[Some records]
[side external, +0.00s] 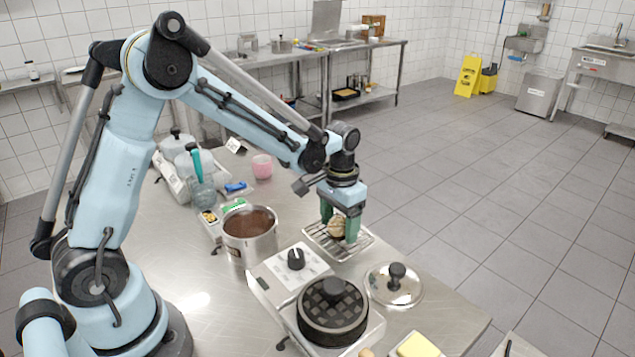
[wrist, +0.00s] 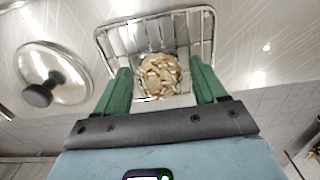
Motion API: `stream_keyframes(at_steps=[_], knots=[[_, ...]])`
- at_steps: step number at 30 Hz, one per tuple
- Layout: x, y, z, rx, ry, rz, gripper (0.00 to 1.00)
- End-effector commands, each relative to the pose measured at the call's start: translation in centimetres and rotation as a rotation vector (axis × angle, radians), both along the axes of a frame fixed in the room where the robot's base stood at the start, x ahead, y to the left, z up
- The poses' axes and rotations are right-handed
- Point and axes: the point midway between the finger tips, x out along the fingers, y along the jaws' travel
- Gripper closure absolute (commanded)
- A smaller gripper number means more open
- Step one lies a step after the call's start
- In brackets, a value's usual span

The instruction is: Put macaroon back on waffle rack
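The macaroon (side external: 337,229) is a round, pale brown, rough-topped piece at the wire waffle rack (side external: 311,229). In the wrist view the macaroon (wrist: 158,76) shows flaky pale pieces on top, with the rack's bars (wrist: 105,42) around and behind it. My gripper (side external: 340,226) points down over the rack, its green fingers on either side of the macaroon. In the wrist view my gripper (wrist: 161,70) is open, with a narrow gap between each finger and the macaroon. The macaroon's underside is hidden, so its contact with the bars cannot be seen.
A waffle iron (side external: 333,312) stands in front of the rack, and a steel lid (side external: 394,284) with a black knob lies to its right. A pot of brown contents (side external: 250,236) stands to the left. Butter (side external: 418,345) is near the front. The table edge runs close to the rack's right.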

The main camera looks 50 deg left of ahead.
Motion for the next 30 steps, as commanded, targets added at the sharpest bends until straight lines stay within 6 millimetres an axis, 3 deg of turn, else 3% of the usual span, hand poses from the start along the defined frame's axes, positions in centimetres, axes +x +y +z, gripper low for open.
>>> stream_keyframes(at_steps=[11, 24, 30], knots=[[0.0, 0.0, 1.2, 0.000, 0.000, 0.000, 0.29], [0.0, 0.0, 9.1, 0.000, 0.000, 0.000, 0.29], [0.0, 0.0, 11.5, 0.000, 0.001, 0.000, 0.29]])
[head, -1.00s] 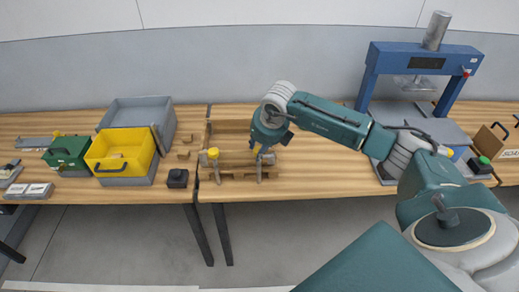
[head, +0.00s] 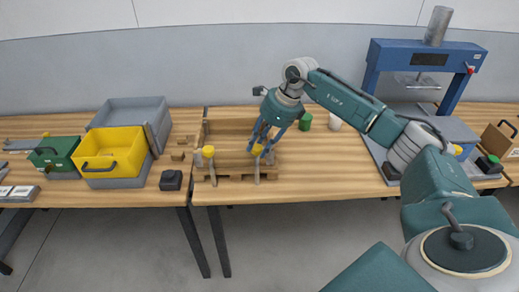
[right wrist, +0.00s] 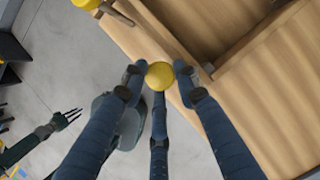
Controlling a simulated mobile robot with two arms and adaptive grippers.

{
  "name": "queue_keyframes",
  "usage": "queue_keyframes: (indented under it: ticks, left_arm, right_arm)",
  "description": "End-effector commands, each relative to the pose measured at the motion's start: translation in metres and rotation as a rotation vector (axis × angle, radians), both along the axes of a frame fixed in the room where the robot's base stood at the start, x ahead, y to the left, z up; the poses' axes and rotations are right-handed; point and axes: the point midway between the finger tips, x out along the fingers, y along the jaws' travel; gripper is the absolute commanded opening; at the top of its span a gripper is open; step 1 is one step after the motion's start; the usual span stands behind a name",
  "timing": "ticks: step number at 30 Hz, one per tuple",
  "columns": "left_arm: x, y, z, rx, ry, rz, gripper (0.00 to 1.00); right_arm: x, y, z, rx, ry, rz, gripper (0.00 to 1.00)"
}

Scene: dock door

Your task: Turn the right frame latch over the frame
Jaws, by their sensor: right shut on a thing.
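The wooden frame (head: 228,178) lies at the front edge of the middle table. The right frame latch (head: 257,151) has a yellow knob and a grey bar hanging toward the front edge. My right gripper (head: 260,149) comes down on this knob and is shut on it. In the right wrist view the yellow knob (right wrist: 160,75) sits between the fingertips; its bar is mostly hidden there. The left frame latch (head: 208,152), also yellow-knobbed, stands to the left, clear of the gripper. My left gripper (right wrist: 66,121) shows small at the lower left of the right wrist view, fingers spread and empty.
A yellow bin (head: 112,150), a grey crate (head: 135,113) and a black block (head: 171,180) stand to the left. A green can (head: 305,121) and white cup (head: 335,122) stand behind my right arm. A blue press (head: 425,85) is at right. The table front between is clear.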

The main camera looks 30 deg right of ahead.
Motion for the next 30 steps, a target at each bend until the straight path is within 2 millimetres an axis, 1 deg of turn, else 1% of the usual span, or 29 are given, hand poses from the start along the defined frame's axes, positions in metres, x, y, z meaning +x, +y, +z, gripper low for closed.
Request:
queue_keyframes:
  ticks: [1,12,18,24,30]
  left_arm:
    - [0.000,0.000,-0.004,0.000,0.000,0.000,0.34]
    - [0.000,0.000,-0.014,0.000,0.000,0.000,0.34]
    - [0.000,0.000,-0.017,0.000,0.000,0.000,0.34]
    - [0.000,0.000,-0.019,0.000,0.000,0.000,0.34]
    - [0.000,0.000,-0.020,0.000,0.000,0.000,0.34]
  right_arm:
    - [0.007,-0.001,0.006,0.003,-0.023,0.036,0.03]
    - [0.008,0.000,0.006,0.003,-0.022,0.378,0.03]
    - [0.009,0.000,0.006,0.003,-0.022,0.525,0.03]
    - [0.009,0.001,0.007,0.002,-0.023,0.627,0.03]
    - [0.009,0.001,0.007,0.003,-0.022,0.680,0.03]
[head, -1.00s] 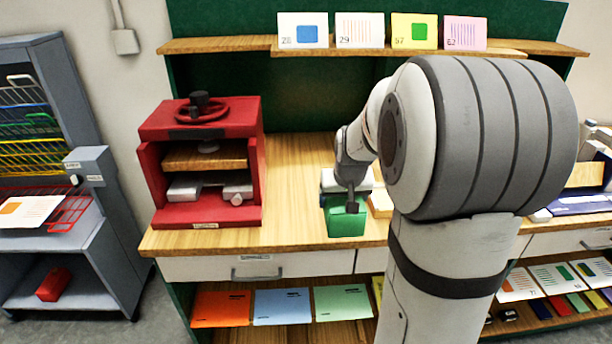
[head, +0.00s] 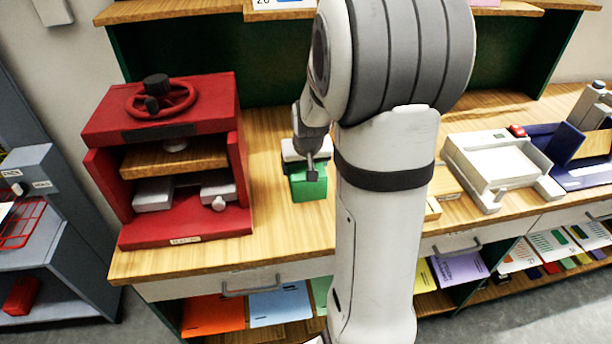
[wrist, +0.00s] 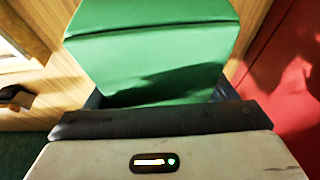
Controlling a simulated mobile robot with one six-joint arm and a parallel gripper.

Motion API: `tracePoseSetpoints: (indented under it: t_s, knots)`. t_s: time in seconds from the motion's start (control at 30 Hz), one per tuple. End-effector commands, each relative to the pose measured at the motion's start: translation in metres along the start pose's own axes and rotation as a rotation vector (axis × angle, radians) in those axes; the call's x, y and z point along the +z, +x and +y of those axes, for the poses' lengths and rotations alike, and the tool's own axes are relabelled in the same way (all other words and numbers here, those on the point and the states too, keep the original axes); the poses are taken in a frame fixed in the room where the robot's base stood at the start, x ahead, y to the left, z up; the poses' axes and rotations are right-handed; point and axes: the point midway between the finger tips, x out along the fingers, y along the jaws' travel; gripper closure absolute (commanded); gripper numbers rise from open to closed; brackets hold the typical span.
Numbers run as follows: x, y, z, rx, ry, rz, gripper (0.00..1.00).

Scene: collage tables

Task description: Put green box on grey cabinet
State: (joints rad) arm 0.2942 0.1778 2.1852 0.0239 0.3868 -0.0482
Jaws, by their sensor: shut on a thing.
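The green box (head: 308,184) is at the middle of the wooden table, and my gripper (head: 312,165) is shut on it. In the wrist view the green box (wrist: 155,55) fills the upper middle, right in front of the dark jaw edge. I cannot tell whether the box touches the table or hangs just above it. The grey cabinet (head: 65,262) stands at the far left, cut off by the picture's edge, with its top partly out of view. A small red box (head: 22,296) lies on its lower shelf.
A red press (head: 180,160) with a handwheel stands on the table (head: 265,235) between my gripper and the grey cabinet. A white tray device (head: 500,160) stands to the right. A wooden shelf (head: 180,10) runs above the table.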

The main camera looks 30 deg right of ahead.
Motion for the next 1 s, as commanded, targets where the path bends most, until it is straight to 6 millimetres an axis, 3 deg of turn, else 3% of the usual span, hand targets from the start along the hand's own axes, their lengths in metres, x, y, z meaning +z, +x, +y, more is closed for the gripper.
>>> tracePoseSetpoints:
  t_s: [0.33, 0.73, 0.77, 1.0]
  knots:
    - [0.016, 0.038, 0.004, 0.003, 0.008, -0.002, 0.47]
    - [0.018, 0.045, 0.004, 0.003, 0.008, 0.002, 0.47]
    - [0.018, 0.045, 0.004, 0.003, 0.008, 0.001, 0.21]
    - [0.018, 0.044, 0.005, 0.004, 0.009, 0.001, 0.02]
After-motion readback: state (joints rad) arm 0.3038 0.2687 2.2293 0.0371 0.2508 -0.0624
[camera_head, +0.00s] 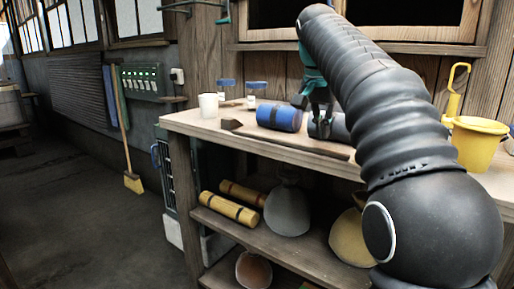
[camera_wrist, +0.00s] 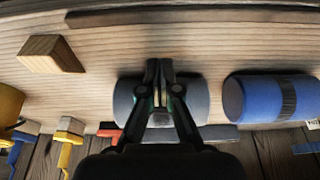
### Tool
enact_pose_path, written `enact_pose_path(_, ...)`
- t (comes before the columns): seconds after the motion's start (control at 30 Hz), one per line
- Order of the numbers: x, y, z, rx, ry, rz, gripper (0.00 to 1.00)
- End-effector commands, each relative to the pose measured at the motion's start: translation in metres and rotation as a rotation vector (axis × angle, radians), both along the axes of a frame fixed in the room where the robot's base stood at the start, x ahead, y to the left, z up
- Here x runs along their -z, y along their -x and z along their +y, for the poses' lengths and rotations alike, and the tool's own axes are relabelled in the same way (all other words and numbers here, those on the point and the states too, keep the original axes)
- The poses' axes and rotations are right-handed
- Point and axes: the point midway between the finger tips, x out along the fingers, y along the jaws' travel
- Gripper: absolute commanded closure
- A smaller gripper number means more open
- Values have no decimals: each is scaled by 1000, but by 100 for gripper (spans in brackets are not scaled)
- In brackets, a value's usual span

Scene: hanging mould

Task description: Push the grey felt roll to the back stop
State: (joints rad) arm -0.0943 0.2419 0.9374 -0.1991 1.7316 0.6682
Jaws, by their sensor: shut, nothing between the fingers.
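The grey felt roll (camera_wrist: 192,98) lies on the bench top, in the middle of the wrist view. My gripper (camera_wrist: 159,70) is shut and empty; its fingers cover the middle of the roll, with the tips by its front side. I cannot tell whether they touch it. In the head view, my gripper (camera_head: 321,134) points down over the bench, and the grey roll (camera_head: 341,128) is partly hidden behind it. A blue roll (camera_head: 283,118) with a dark band lies beside it, also in the wrist view (camera_wrist: 250,98). I cannot pick out the back stop with certainty.
A wooden wedge (camera_wrist: 52,54) lies on the bench, away from the rolls. A dark strip (camera_head: 290,144) runs along the front of the bench. A white cup (camera_head: 208,106) stands at the left, a yellow bucket (camera_head: 478,143) at the right. The plank wall is behind.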

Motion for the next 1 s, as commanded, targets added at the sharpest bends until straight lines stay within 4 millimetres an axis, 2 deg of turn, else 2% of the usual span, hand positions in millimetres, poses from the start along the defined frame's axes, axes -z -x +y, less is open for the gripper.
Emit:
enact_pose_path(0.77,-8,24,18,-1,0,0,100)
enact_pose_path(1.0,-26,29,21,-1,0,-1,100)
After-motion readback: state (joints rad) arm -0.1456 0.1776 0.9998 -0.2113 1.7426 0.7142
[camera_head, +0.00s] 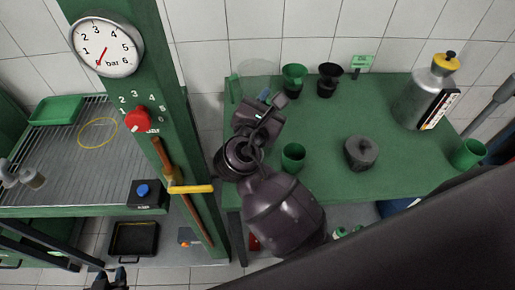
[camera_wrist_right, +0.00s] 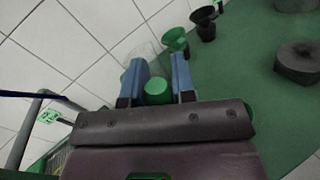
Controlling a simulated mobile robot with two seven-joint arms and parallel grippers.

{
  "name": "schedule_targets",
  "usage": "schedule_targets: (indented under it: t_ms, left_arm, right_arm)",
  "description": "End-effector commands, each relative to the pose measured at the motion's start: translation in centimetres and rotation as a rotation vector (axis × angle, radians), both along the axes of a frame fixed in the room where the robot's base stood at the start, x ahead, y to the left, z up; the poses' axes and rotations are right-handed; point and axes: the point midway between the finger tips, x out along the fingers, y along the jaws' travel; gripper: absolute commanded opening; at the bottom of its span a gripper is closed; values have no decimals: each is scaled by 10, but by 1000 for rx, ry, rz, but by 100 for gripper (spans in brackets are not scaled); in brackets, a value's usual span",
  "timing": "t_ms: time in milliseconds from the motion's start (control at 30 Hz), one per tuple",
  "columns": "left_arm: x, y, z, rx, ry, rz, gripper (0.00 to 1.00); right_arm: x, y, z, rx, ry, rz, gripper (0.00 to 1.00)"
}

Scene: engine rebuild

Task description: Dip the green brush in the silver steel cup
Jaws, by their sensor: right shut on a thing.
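My right gripper (camera_head: 268,103) is over the back left of the green table. In the right wrist view, its blue fingers (camera_wrist_right: 158,80) are closed around a green round-ended piece (camera_wrist_right: 158,92), which fits the green brush's handle; no bristles show. I cannot surely pick out the silver steel cup. A small silvery vessel (camera_head: 8,174) sits at the left edge of the rack, partly cut off by the frame. My left gripper (camera_head: 110,277) is at the bottom left, fingers apart and empty.
The green table (camera_head: 400,180) holds a green funnel (camera_head: 293,76), a black funnel (camera_head: 328,79), green cups (camera_head: 293,157) and (camera_head: 468,153), a dark lidded pot (camera_head: 361,153) and a silver yellow-capped can (camera_head: 425,95). A green post with a gauge (camera_head: 106,46) stands left.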

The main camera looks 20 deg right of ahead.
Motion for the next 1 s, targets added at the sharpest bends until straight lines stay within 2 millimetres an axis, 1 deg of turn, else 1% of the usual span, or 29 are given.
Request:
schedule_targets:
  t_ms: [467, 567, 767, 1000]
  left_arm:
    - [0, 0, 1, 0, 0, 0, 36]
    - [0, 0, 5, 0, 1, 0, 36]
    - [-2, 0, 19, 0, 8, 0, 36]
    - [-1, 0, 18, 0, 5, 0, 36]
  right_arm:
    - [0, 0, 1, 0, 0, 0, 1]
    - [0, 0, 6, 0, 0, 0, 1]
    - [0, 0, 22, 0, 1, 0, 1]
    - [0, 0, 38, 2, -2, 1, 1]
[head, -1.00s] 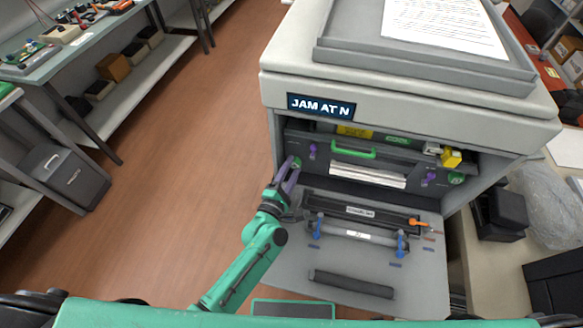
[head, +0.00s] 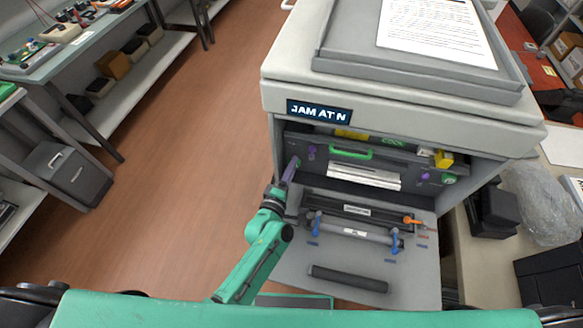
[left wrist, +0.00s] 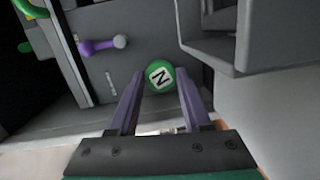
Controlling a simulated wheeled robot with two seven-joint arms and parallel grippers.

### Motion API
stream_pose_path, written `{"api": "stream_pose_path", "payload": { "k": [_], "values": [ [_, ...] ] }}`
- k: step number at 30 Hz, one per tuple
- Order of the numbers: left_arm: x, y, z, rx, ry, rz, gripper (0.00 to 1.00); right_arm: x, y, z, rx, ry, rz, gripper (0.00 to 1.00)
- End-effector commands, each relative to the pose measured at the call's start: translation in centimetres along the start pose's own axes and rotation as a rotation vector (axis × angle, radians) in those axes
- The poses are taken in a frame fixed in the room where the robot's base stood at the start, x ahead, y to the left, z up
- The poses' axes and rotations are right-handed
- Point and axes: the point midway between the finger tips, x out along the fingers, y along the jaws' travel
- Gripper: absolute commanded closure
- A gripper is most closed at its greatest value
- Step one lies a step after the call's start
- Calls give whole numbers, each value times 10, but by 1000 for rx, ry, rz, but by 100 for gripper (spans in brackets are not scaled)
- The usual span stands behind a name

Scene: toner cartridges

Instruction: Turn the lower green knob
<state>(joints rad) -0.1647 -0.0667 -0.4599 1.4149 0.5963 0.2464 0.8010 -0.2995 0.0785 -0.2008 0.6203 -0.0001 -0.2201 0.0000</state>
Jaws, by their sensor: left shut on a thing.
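A green knob (left wrist: 160,76) with a letter like N on a white patch shows in the left wrist view, between the tips of my left gripper (left wrist: 158,82). The purple fingers press on both sides of it. In the head view, my left gripper (head: 291,166) reaches the left side of the printer's open front; the knob there is mostly hidden by the fingers. Another green knob (head: 449,179) is at the right side of the opening, clear of any gripper. My right gripper is not in view.
The printer (head: 410,115) shows "JAM AT N" on its display (head: 319,112). Its front door (head: 350,268) lies open, with a dark cartridge (head: 350,210) on it. A purple lever (left wrist: 100,46) is near the gripped knob. A grey overhang (left wrist: 235,45) is close at right.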

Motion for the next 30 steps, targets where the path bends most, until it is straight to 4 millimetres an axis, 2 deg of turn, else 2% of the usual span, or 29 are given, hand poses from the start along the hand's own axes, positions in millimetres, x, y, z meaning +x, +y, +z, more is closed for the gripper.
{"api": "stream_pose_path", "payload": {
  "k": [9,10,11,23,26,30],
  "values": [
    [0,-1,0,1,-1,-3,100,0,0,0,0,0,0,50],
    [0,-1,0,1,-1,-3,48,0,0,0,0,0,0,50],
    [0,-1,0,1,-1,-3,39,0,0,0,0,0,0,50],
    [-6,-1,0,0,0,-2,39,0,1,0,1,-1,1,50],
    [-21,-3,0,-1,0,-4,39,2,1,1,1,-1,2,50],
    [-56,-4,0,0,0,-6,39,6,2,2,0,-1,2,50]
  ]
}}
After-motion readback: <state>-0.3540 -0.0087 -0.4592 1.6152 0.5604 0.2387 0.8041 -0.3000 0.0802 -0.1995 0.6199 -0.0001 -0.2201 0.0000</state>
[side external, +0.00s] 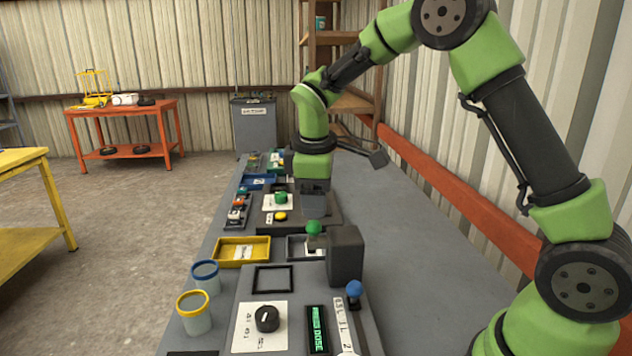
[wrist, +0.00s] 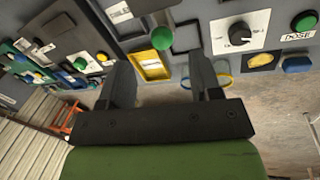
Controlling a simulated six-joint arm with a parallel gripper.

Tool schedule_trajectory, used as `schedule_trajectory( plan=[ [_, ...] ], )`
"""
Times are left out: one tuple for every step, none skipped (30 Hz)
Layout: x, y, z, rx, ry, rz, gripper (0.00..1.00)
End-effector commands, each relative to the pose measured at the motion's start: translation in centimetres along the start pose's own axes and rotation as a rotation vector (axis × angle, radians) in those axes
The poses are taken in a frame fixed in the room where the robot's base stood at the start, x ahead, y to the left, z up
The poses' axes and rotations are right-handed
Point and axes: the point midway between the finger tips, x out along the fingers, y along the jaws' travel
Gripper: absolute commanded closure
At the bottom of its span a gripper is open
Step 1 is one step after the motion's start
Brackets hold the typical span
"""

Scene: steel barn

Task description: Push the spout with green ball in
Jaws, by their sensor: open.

Work required: Select all lines in the listing above where the word "mobile" appears, and show them.

Response to this task:
Controlling a simulated mobile robot with two arms and adaptive grippers.
Controlling a simulated mobile robot with one six-joint arm and a parallel gripper.
Controlling a simulated mobile robot with two seven-joint arms and parallel grippers.

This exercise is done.